Martin Sustrik sustrik at imatix.com
Wed Jan 28 06:53:53 GMT 2009


Tony Garnock-Jones wrote:
> Martin Sustrik wrote:
>> Hm, interesting. I've never thought of that kind of metric. Possibly 
>> something like "if there's a peak lasting N seconds containing M 
>> messages there's a 50% chance that the max latency will exceed X 
>> microseconds". The obvious problem is that there are to many free 
>> variables in the formula.
> 
> Yeah. Hmm. Well, LD50 is measured IIRC along the lines of "LD50 is this 
> many mg/kg in mice", so there's a dependency on species, amount of 
> bodyweight, and amount of drug. Still doesn't help with our problem, of 
> course :-)

What can be done for example is to simulate some particularly terrible 
real-world market data peak and show that the solution is capable of 
handling it with latencies below N in 99.99% of cases.
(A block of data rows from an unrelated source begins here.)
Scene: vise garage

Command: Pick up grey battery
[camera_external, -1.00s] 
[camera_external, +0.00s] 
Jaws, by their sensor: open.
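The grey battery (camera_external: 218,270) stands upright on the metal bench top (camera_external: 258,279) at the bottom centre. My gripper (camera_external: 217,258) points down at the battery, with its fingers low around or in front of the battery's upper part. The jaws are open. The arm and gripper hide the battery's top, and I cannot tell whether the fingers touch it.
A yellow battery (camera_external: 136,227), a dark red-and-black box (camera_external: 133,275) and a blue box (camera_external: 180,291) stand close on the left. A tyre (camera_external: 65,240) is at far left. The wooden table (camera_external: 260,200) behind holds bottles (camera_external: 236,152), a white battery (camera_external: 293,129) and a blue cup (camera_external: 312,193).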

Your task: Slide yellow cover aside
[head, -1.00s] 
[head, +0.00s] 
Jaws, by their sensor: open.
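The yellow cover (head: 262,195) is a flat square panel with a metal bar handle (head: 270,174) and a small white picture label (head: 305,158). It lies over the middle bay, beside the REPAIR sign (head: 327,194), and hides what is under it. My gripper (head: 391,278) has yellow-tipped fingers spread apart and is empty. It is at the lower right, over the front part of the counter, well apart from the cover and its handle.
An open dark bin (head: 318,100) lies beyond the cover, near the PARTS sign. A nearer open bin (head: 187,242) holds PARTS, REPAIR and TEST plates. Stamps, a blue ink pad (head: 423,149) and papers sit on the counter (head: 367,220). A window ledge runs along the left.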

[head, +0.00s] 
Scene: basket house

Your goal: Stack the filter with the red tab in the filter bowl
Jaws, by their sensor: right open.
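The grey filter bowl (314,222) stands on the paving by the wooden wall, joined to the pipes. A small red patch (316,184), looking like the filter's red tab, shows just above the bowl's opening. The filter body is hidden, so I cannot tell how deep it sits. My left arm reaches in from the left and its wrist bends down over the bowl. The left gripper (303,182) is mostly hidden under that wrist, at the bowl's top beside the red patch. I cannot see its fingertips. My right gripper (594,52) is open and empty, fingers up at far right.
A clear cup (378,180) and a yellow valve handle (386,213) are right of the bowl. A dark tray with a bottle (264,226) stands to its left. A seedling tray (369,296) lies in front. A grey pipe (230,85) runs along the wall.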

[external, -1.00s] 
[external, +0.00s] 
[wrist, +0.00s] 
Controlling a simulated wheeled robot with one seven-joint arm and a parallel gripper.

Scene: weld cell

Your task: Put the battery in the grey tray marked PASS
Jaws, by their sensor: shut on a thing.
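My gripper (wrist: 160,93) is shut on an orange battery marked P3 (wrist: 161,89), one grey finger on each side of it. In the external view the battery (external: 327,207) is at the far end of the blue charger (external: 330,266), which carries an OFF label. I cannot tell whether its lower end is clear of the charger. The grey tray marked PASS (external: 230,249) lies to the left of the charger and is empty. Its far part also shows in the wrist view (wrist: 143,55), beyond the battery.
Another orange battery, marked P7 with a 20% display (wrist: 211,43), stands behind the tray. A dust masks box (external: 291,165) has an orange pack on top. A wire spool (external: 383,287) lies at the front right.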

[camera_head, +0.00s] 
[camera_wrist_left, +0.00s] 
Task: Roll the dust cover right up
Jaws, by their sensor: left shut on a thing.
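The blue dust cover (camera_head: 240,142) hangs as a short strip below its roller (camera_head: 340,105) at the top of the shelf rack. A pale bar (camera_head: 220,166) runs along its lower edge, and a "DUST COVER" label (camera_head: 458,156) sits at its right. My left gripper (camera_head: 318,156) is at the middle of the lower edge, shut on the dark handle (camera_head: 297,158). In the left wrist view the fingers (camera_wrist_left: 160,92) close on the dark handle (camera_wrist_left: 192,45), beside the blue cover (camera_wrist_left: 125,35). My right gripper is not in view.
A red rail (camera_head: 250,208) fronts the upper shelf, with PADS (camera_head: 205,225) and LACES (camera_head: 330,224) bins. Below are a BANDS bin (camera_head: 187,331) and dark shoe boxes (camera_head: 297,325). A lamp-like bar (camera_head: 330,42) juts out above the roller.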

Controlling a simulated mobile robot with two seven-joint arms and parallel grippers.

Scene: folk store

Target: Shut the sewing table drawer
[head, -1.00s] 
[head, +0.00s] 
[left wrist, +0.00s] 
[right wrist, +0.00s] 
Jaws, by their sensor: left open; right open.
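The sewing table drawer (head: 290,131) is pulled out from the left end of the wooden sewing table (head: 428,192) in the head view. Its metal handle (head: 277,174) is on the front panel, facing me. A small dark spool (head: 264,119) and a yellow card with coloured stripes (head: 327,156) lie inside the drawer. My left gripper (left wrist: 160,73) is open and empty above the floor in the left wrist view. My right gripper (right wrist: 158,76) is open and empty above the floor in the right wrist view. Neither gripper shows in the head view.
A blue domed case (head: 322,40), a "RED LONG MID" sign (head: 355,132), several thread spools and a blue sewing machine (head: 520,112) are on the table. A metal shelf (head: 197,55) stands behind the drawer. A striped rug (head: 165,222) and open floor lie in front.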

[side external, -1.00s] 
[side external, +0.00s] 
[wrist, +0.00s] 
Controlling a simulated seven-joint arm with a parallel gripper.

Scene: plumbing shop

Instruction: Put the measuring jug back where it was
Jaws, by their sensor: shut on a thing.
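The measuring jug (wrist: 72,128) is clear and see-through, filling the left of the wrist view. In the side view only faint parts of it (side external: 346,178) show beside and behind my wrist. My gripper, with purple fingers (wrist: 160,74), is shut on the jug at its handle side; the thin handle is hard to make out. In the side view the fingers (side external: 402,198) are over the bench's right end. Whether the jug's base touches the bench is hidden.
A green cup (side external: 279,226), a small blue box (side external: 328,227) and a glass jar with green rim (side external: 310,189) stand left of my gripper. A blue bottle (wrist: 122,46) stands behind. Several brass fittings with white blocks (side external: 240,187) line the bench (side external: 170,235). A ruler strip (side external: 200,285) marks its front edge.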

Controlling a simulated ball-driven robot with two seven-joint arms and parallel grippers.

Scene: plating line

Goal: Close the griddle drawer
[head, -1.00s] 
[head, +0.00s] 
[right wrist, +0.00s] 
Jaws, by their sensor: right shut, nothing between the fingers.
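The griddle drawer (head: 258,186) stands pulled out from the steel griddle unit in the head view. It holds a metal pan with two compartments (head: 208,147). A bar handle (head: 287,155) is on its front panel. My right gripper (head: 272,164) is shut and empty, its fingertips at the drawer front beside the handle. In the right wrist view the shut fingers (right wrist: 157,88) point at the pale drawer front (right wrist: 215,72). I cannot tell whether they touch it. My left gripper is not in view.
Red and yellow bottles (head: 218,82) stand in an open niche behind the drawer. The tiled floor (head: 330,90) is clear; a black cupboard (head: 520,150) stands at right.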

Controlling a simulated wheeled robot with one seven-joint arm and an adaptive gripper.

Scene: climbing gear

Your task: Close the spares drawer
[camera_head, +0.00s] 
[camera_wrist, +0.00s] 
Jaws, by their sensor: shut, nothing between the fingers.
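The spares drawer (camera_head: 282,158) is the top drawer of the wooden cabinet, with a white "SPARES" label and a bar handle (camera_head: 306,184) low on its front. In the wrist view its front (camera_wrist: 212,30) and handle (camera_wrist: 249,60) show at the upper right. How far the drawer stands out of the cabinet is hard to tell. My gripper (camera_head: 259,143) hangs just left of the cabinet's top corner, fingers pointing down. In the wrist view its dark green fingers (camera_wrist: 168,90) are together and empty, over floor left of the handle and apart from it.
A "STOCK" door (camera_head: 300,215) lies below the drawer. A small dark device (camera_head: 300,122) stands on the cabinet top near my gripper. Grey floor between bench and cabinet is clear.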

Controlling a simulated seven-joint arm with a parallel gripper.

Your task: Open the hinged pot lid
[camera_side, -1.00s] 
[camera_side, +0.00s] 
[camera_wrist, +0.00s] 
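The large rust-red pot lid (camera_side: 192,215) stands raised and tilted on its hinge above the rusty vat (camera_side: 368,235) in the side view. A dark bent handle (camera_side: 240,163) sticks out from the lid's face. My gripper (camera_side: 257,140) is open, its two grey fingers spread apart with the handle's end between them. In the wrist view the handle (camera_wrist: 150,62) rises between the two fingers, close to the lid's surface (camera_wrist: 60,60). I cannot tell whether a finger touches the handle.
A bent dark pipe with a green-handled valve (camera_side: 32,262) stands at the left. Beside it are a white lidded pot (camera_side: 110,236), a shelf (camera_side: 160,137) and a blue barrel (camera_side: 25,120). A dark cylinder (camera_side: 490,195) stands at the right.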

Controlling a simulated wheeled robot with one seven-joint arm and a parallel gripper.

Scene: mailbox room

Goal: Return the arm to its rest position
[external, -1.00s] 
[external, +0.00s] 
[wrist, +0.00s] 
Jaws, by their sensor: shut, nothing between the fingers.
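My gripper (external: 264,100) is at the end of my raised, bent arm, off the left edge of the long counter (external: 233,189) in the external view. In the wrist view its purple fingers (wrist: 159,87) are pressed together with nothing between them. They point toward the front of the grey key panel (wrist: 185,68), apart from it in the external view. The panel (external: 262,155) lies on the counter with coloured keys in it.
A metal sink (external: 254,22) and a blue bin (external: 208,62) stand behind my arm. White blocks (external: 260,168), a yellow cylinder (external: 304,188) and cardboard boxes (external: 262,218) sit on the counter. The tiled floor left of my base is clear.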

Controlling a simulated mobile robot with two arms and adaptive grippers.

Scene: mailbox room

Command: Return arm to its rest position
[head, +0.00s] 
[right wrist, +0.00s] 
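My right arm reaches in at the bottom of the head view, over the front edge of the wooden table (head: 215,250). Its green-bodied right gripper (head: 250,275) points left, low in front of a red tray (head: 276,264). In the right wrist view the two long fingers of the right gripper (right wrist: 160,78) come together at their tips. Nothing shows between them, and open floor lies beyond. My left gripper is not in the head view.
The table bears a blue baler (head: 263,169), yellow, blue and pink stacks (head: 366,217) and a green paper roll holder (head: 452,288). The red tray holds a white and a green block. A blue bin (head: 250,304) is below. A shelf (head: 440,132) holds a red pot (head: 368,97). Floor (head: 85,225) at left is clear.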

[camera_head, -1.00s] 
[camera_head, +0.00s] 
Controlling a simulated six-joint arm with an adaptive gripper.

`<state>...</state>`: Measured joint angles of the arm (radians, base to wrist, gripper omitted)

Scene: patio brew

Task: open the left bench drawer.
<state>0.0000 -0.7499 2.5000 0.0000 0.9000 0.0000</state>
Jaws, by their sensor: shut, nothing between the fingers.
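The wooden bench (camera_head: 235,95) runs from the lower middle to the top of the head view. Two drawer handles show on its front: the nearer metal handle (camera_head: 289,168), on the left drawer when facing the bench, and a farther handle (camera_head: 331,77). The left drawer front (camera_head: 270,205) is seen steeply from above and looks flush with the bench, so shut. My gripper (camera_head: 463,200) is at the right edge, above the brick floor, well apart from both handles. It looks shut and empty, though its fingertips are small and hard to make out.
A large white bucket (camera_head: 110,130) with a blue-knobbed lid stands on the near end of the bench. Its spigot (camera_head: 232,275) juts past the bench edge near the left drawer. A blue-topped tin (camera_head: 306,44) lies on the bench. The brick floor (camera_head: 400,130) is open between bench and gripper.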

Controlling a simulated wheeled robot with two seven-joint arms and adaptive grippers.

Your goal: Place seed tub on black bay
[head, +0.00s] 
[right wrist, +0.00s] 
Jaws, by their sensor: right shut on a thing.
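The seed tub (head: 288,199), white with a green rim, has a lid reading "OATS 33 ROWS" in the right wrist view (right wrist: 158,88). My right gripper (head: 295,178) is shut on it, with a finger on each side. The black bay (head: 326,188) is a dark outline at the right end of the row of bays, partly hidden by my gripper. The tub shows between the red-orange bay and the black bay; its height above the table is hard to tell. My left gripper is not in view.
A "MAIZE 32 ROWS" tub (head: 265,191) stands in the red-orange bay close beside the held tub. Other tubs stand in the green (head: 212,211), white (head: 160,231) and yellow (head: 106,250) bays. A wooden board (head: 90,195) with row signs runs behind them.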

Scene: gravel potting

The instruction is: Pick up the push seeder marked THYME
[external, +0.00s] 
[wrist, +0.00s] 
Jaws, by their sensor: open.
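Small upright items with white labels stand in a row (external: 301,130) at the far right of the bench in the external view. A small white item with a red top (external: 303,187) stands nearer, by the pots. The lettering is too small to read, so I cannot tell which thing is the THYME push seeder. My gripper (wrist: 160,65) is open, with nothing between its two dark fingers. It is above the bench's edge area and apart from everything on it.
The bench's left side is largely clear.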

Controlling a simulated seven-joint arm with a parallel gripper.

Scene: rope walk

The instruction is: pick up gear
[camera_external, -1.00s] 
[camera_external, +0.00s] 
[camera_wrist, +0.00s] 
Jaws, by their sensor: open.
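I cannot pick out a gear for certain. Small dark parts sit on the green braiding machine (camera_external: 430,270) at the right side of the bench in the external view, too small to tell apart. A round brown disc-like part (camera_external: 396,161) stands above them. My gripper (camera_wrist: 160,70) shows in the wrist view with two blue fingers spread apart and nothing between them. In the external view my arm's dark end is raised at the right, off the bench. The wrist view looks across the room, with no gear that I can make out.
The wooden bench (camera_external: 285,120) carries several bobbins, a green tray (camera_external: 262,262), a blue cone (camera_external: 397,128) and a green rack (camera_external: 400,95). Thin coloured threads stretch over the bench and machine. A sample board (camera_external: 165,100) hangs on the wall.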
Still, while vendors love percentile statistics, customers want hard 
limits forgetting that they won't run the system on hard realtime OS 
anyway... something more "straightforward" would do a better marketing job.

> Those charts you linked earlier were interesting. The 1/lambda chart had 
> a sharp corner where the network took over from the CPU as the 
> bottleneck. Perhaps the location (and sharpness?) of the corner is a 
> relevant measure?

That metric may be pretty interesting to understand how the system 
behaves, but you can easily make it look better by slowing down 
processing of the message content (linearly bound part of the algorithm) 
instead of speeding up processing of the message as a unit (constantly 
bound part of the algorithm).

You can make it unambiguous by mentioning 2 values: "for message sizes 
below 32 bytes the system hits its processing limit at 250 nanoseconds 
per message i.e. 4 million messages a second."